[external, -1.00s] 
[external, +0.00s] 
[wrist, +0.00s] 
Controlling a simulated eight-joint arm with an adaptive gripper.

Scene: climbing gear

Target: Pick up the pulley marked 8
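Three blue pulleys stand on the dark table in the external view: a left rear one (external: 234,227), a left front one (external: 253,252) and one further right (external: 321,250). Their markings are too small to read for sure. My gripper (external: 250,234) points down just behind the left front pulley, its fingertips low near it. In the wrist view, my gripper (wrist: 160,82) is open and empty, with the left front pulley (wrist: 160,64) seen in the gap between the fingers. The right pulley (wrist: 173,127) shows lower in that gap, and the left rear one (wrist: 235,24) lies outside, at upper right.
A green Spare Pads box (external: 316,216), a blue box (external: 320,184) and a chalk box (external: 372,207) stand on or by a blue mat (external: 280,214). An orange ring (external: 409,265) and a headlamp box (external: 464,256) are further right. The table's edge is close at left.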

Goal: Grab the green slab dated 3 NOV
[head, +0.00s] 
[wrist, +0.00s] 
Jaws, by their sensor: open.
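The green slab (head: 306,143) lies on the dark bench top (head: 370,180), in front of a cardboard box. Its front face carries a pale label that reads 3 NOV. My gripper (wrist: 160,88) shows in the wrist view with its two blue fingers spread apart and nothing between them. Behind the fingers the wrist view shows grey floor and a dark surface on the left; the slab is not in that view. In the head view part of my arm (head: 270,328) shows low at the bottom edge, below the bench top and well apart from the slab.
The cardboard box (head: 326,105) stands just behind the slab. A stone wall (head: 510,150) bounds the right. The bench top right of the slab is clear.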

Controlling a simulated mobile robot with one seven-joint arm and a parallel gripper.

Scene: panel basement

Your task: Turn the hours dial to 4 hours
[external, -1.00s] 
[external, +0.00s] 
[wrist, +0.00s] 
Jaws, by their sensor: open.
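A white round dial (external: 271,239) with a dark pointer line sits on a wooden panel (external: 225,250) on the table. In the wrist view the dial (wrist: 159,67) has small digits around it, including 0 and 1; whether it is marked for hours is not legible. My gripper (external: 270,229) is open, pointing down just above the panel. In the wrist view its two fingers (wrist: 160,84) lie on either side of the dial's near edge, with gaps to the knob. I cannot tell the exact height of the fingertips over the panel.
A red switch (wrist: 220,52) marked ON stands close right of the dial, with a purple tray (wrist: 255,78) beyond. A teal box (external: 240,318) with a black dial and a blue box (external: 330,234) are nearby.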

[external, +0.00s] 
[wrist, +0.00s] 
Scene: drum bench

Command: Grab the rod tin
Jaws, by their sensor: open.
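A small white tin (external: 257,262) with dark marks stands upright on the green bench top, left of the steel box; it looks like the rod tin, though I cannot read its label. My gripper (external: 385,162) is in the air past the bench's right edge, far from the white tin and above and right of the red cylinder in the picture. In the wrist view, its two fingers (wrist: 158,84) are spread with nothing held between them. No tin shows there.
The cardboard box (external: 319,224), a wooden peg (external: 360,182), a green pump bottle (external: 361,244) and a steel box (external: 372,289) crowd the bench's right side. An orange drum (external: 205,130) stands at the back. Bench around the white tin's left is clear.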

-- -- --

Your task is to retype all the records above with nothing left out.

[external, -1.00s] 
[external, +0.00s] 
[wrist, +0.00s] 
Controlling a simulated eight-joint arm with an adaptive gripper.

Scene: climbing gear

Target: Pick up the pulley marked 8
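Three blue pulleys stand on the dark table in the external view: a left rear one (external: 234,227), a left front one (external: 253,252) and one further right (external: 321,250). Their markings are too small to read for sure. My gripper (external: 250,234) points down just behind the left front pulley, its fingertips low near it. In the wrist view, my gripper (wrist: 160,82) is open and empty, with the left front pulley (wrist: 160,64) seen in the gap between the fingers. The right pulley (wrist: 173,127) shows lower in that gap, and the left rear one (wrist: 235,24) lies outside, at upper right.
A green Spare Pads box (external: 316,216), a blue box (external: 320,184) and a chalk box (external: 372,207) stand on or by a blue mat (external: 280,214). An orange ring (external: 409,265) and a headlamp box (external: 464,256) are further right. The table's edge is close at left.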

Goal: Grab the green slab dated 3 NOV
[head, +0.00s] 
[wrist, +0.00s] 
Jaws, by their sensor: open.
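The green slab (head: 306,143) lies on the dark bench top (head: 370,180), in front of a cardboard box. Its front face carries a pale label that reads 3 NOV. My gripper (wrist: 160,88) shows in the wrist view with its two blue fingers spread apart and nothing between them. Behind the fingers the wrist view shows grey floor and a dark surface on the left; the slab is not in that view. In the head view part of my arm (head: 270,328) shows low at the bottom edge, below the bench top and well apart from the slab.
The cardboard box (head: 326,105) stands just behind the slab. A stone wall (head: 510,150) bounds the right. The bench top right of the slab is clear.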

Controlling a simulated mobile robot with one seven-joint arm and a parallel gripper.

Scene: panel basement

Your task: Turn the hours dial to 4 hours
[external, -1.00s] 
[external, +0.00s] 
[wrist, +0.00s] 
Jaws, by their sensor: open.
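A white round dial (external: 271,239) with a dark pointer line sits on a wooden panel (external: 225,250) on the table. In the wrist view the dial (wrist: 159,67) has small digits around it, including 0 and 1; whether it is marked for hours is not legible. My gripper (external: 270,229) is open, pointing down just above the panel. In the wrist view its two fingers (wrist: 160,84) lie on either side of the dial's near edge, with gaps to the knob. I cannot tell the exact height of the fingertips over the panel.
A red switch (wrist: 220,52) marked ON stands close right of the dial, with a purple tray (wrist: 255,78) beyond. A teal box (external: 240,318) with a black dial and a blue box (external: 330,234) are nearby.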

[external, +0.00s] 
[wrist, +0.00s] 
Scene: drum bench

Command: Grab the rod tin
Jaws, by their sensor: open.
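A small white tin (external: 257,262) with dark marks stands upright on the green bench top, left of the steel box; it looks like the rod tin, though I cannot read its label. My gripper (external: 385,162) is in the air past the bench's right edge, far from the white tin and above and right of the red cylinder in the picture. In the wrist view, its two fingers (wrist: 158,84) are spread with nothing held between them. No tin shows there.
The cardboard box (external: 319,224), a wooden peg (external: 360,182), a green pump bottle (external: 361,244) and a steel box (external: 372,289) crowd the bench's right side. An orange drum (external: 205,130) stands at the back. Bench around the white tin's left is clear.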

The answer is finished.